**SUPPLIED DATA**
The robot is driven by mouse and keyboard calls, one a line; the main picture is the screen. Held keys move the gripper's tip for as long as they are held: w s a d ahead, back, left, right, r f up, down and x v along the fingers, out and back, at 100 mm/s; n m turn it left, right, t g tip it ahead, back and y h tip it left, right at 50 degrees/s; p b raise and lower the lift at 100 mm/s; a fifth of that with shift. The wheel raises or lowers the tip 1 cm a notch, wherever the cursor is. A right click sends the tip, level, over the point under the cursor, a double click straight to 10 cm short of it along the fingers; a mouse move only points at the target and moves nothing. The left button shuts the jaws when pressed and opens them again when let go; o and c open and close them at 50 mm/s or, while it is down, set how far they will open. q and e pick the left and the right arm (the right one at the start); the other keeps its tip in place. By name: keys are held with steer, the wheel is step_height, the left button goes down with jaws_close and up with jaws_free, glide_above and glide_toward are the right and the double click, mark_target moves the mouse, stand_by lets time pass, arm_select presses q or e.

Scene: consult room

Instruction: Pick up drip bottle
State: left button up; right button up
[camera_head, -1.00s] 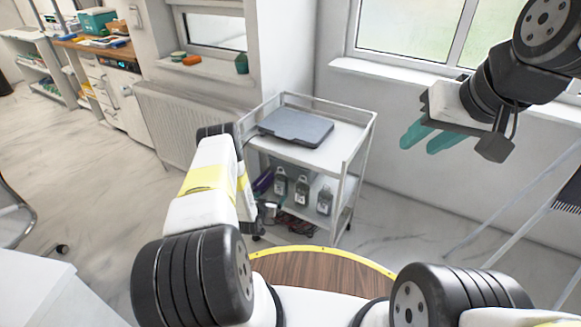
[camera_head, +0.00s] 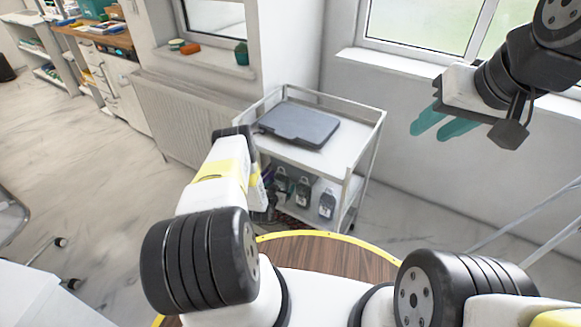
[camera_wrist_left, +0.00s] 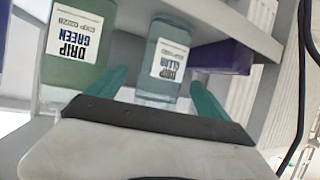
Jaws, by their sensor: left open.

**REQUIREMENTS**
Retype everything in the material word for word, minus pictures.

**ANSWER TO THE PROBLEM**
The robot is driven by mouse and keyboard calls, one a line; the main picture is the screen. Held keys move the gripper's tip for as long as they are held: w s a d ahead, back, left, right, r f up, down and x v along the fingers, out and back, at 100 mm/s; n m turn it left, right, t g tip it ahead, back and y h tip it left, right at 50 degrees/s; p b raise and lower the lift at 100 mm/s; a fifth of that with shift. The wheel raises or lowers the tip 1 cm a notch, wherever the cursor is. A right click sends the tip, level, over the point under the cursor, a double click straight to 10 cm short of it along the fingers; a mouse move only points at the target and moves nothing. The left button shuts the jaws when pressed and opens them again when let go; o and c open and close them at 50 mm/s or, while it is down, set how far they will open. q and e pick the left and the right arm (the right one at the start); the other keeps its tip in place. By name: keys are held with steer, the wheel is step_height, the left button goes down with jaws_close and up with jaws_free, glide_above and glide_toward are the right and the double click, mark_target moves the mouse, stand_by lets time pass, arm_select presses q or e.

Scene: consult room

Instruction: Pick up drip bottle
State: left button up; right button up
[camera_head, -1.00s] 
[camera_head, +0.00s] 
[camera_wrist_left, +0.00s] 
Jaws, by their sensor: left open.

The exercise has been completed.